ACA’s deputy director enforcement and legal services, Johnson Adera said on Tuesday that the influx of fake TV sets in the market was posing a major challenge.
He cautioned that many TV sets that were being packaged and passed off as highly valued trademarks, were actually assembled using bogus parts.
“We have seized a container of counterfeit television sets worth Sh28 million at the Inland Container Depot in Embakasi, Nairobi,” he said.
Mr Adera warned Kenyans to be cautious when buying TV sets and other electronic items including speakers and car stereos.
He said fakes were being passed off as products by highly regarded brands. Mr Adera, who said most of the TV sets had genuine-looking logos, called upon Kenyans who suspect the integrity of their TV sets to report to the agency.
“We have to be vigilant at all times because counterfeiters are creative,” he said.
Mr Adera was speaking at a ceremony where ACA, the body tasked with detection of counterfeits, was being feted for Intellectual Property Rights Enforcement by Dolby Laboratories in Nairobi on Tuesday.
Dolby is an audio compression technologies developer. The award was in recognition of the work the authority has done in protecting their intellectual property rights.
Dolby is in Kenya to train surveillance officers attached to the ACA and the multiagency team set up to fight counterfeit products on their products and the intellectual property rights of their trademark.
Speaking during the event, Vivian Vassallo, Global Director, IP Protection & Enforcement, Dolby Laboratories Inc. said that they were delighted to have a strategic partner in ACA to work with in reducing the counterfeits menace.
“At Dolby, we are excited about the progress the Kenyan Government in setting up institutions and structures to tackle issues of counterfeits and illicit trade, which often discourage foreign companies from investing here due to the unfair trade practices,” said Vassallo.
Anti-Counterfeit Agency CEO Elema Halake said the partnership with intellectual property rights owners was critical in ensuring that ACA officers were up to date with any changes on all products.
The Anti-Counterfeit Agency (ACA) said that it was yet to carry out a baseline survey to establish how much impact counterfeits have had on the economy.
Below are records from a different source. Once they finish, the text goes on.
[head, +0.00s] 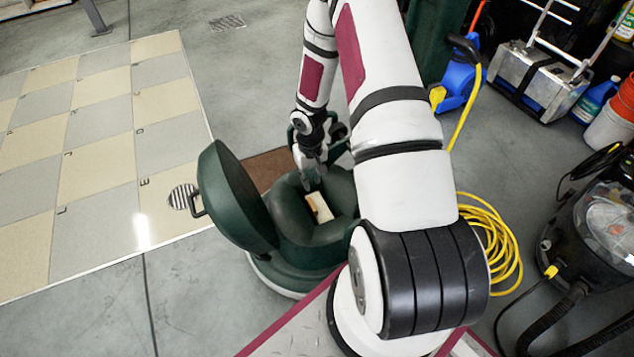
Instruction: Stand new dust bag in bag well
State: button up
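A dark green floor machine (292,258) stands on the floor with its round lid (232,200) swung open to the left. Its bag well (338,193) is open at the top. A small cream piece with an orange-brown edge (319,208), which looks like the dust bag, shows inside the well and seems tilted. My gripper (313,184) points down at the well's far side, right by the cream piece. Its fingertips are small and dark, and I cannot tell whether they touch the piece or are shut. My arm hides the machine's right side.
A checkered tile panel (100,150) lies at the left. A yellow cable coil (495,245) lies right of the machine. A black vacuum (595,225), a metal case (540,80) and a blue sprayer (458,75) stand at the right. The front-left floor is clear.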

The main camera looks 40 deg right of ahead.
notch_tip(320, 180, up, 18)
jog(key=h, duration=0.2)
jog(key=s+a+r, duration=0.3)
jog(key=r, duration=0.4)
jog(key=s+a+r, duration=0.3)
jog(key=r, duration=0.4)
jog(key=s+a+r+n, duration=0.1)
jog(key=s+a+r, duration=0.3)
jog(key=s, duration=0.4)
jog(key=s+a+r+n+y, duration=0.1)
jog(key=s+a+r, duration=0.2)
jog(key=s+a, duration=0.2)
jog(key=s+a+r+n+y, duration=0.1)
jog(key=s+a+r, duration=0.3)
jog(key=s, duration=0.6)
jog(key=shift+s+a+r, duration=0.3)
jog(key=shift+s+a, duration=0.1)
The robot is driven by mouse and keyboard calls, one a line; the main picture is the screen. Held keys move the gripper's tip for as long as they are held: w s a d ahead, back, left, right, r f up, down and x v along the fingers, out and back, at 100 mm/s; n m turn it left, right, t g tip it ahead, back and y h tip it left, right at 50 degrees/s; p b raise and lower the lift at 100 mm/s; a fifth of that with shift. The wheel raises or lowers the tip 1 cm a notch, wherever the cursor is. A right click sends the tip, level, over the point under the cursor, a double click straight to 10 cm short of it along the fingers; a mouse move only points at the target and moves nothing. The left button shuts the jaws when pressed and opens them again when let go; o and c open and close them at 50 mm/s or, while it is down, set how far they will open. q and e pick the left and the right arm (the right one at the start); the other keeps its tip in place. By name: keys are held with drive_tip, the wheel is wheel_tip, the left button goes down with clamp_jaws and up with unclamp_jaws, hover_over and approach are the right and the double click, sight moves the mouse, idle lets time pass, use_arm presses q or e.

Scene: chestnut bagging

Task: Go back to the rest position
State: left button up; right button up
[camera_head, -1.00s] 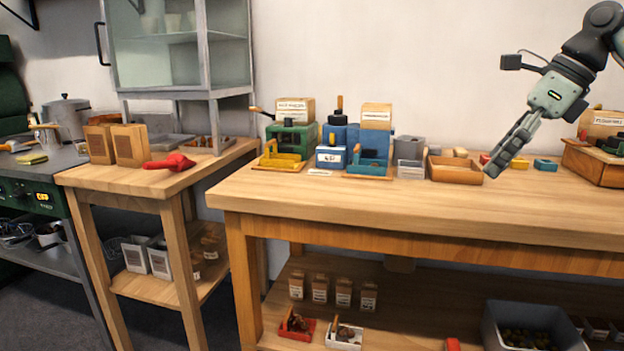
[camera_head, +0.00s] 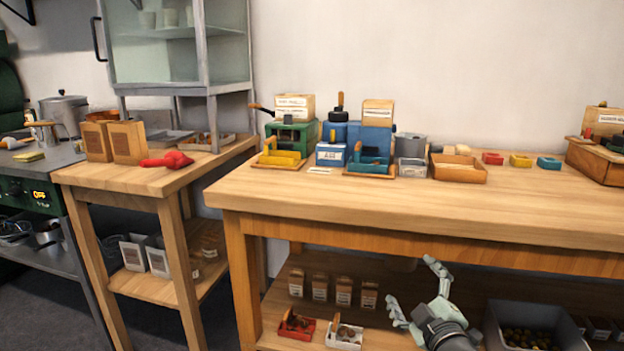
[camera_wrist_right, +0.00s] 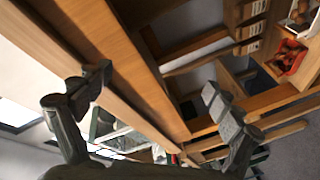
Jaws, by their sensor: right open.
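My right gripper (camera_head: 418,292) is open and empty in the head view. It is low at the bottom right, in front of the lower shelf of the wooden workbench (camera_head: 420,208). In the right wrist view its two fingers (camera_wrist_right: 158,98) are spread wide with nothing between them. The bench edge and the shelf show beyond them. My left gripper is not in either view.
A grey bin (camera_head: 492,325) of chestnuts stands on the lower shelf right of my gripper. A red tray (camera_head: 297,327) and a white tray (camera_head: 344,335) are to its left. The benchtop's front is clear. A side table (camera_head: 130,178) stands left.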

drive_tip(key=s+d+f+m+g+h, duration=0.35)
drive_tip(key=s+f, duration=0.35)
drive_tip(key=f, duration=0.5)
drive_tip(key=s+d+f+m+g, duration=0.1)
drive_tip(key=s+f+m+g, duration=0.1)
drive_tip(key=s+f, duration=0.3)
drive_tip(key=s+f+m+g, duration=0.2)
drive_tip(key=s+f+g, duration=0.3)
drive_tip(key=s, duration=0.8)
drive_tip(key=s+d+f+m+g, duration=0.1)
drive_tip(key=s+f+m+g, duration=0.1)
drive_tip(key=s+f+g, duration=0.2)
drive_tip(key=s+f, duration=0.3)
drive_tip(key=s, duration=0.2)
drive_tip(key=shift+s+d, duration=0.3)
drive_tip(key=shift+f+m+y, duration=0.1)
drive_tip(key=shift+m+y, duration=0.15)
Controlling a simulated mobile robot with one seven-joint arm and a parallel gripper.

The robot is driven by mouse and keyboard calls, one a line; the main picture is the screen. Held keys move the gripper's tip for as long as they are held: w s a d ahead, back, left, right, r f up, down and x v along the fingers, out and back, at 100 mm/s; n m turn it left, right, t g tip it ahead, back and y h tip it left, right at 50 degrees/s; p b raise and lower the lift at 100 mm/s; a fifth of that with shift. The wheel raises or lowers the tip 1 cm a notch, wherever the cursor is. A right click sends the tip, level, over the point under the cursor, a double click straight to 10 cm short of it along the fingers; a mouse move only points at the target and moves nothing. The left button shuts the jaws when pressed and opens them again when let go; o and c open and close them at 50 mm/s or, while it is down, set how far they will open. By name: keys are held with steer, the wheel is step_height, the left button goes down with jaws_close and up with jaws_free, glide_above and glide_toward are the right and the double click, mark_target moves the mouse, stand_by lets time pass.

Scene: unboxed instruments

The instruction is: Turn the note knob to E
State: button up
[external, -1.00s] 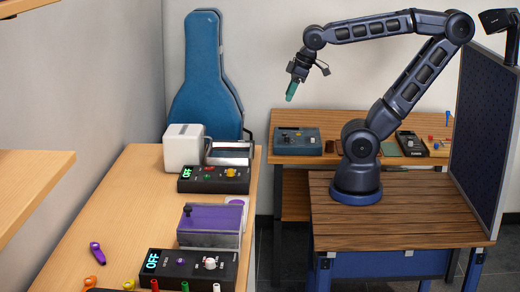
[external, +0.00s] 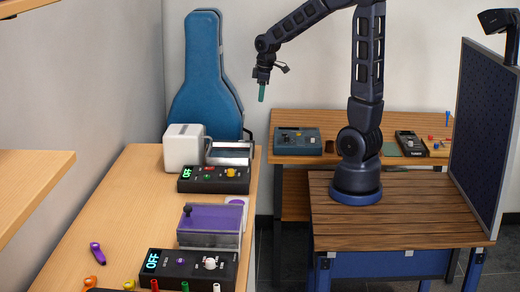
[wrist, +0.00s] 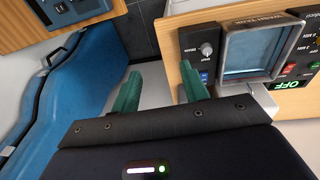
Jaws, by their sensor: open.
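My gripper (external: 262,94) hangs in the air above the gap between the long wooden table and the back bench, pointing down. In the wrist view its two green fingers are apart with nothing between them (wrist: 160,88). I cannot make out which knob is the note knob. Candidate devices are a blue-grey box with knobs (external: 298,140) on the back bench, a black box with a white knob (external: 210,264) and a blue OFF display, and a black box with a yellow knob (external: 231,173) and a green OFF display. My gripper touches none of them.
A blue instrument case (external: 207,80) leans on the wall. A white appliance (external: 183,148) and a purple-topped box (external: 211,220) stand on the long table (external: 120,190). A dark panel (external: 485,140) stands at the right. The wrist view shows a windowed unit with a knob (wrist: 206,48).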

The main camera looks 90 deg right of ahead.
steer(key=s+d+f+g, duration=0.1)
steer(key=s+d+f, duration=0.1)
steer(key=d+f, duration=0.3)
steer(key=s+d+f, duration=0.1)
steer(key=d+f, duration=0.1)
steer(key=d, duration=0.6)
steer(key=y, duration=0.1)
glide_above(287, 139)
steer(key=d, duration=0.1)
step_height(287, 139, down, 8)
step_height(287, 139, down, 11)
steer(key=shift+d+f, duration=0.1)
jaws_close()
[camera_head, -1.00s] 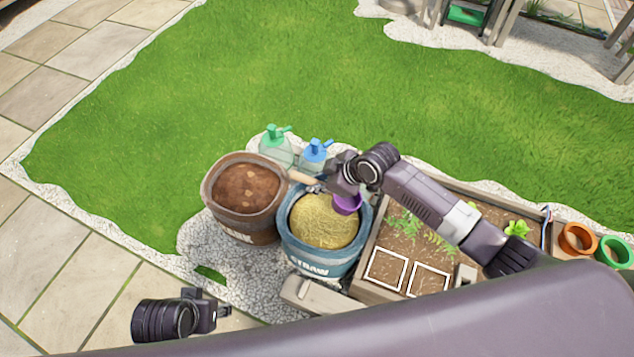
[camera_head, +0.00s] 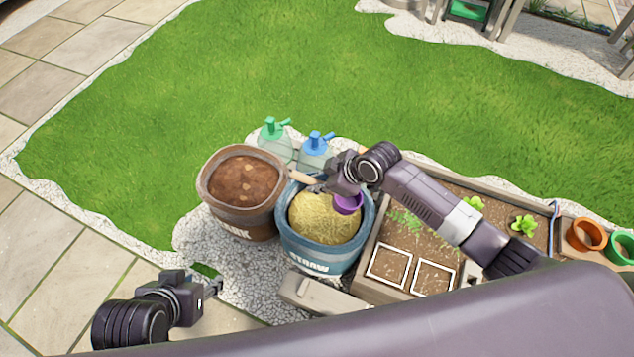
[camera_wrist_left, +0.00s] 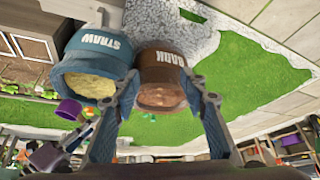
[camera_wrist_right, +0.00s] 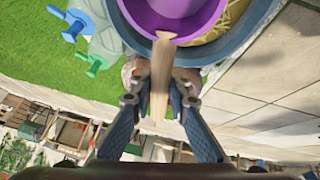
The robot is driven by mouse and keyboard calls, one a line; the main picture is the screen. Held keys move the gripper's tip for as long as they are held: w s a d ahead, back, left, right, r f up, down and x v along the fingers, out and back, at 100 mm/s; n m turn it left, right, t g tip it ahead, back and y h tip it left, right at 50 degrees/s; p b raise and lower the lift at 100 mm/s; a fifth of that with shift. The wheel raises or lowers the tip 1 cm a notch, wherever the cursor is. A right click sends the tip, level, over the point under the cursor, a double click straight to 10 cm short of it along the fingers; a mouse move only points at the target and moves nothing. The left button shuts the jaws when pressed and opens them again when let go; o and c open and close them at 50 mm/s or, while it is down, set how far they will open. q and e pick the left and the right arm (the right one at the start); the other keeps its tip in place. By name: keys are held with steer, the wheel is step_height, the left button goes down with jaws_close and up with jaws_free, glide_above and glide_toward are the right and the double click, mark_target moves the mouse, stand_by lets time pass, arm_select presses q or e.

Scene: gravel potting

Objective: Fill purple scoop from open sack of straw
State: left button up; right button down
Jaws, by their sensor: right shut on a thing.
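The purple scoop (camera_head: 347,204) hangs at the right side of the open blue straw sack (camera_head: 318,257), over the straw (camera_head: 322,218). My right gripper (camera_head: 327,186) is shut on its wooden handle (camera_wrist_right: 161,75), and the scoop bowl (camera_wrist_right: 176,12) fills the top of the right wrist view. Whether the bowl holds straw or touches it cannot be told. My left gripper (camera_head: 215,288) is open and empty, over the paving at lower left. In the left wrist view its fingers (camera_wrist_left: 163,95) are spread, with the straw sack and scoop beyond them.
A brown bark sack (camera_head: 238,222) stands close on the left of the straw sack. Green (camera_head: 275,135) and blue (camera_head: 318,148) spray bottles stand behind. A wooden planter (camera_head: 380,292) with seedlings borders the right side. Orange (camera_head: 585,236) and green (camera_head: 622,249) pots stand farther right.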

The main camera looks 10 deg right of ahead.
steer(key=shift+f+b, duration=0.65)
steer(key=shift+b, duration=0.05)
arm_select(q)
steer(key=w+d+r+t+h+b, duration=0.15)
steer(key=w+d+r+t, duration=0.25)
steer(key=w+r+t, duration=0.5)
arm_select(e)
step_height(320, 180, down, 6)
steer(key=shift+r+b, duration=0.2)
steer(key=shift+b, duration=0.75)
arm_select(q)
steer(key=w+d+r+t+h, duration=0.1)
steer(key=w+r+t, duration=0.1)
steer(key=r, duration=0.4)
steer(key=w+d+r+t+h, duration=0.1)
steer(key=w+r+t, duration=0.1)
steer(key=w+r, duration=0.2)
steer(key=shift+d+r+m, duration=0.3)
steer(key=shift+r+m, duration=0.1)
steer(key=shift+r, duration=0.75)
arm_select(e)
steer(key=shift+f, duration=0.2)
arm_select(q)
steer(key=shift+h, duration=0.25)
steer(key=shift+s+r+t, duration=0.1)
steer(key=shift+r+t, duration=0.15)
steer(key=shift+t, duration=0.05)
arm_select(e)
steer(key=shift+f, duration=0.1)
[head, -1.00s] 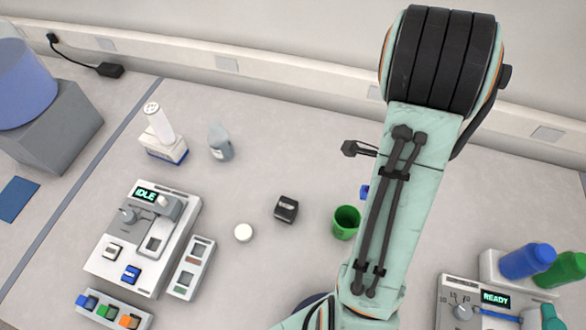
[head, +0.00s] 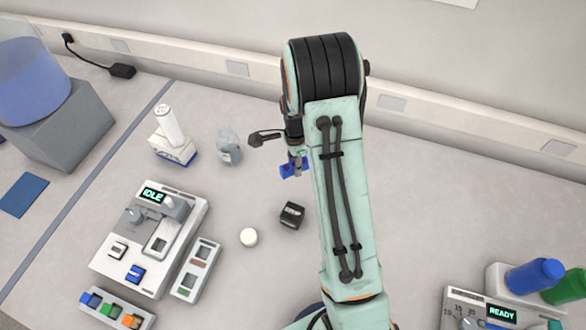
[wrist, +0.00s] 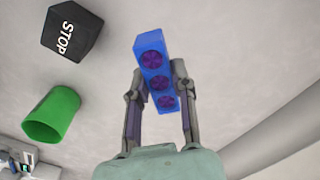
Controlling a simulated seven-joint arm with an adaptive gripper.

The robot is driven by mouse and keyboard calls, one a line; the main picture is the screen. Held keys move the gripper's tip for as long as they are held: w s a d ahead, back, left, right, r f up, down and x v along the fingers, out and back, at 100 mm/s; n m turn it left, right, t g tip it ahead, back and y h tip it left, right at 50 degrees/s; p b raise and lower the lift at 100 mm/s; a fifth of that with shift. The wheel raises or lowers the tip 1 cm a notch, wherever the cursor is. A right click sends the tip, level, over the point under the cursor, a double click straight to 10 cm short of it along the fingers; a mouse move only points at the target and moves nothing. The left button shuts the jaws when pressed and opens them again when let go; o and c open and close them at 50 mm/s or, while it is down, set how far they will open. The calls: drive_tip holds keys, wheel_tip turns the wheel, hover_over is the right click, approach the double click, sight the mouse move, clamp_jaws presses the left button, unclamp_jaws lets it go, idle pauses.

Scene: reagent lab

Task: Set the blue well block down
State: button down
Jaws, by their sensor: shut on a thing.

The Kenya Association of Manufacturers, however, puts the annual loss of revenue to government at around Sh70billion.
According to ACA, more than Sh80 billion worth of illicit goods have been seized between June and September 2018.
“As an agency, we acknowledge that companies operating internationally can face an uphill task when enforcing their intellectual property rights and may decide to concentrate on markets where the odds – and profits – are in their favour. I assure Dolby that Kenya has favourable IP laws. Come and invest and trade in this country,” he said.
He said ACA had received funding from Trademark East Africa to carry out a national baseline survey on the impacts of counterfeits this year.
Dolby’s legal team will also be lodging complaints for those caught counterfeiting their products in the country.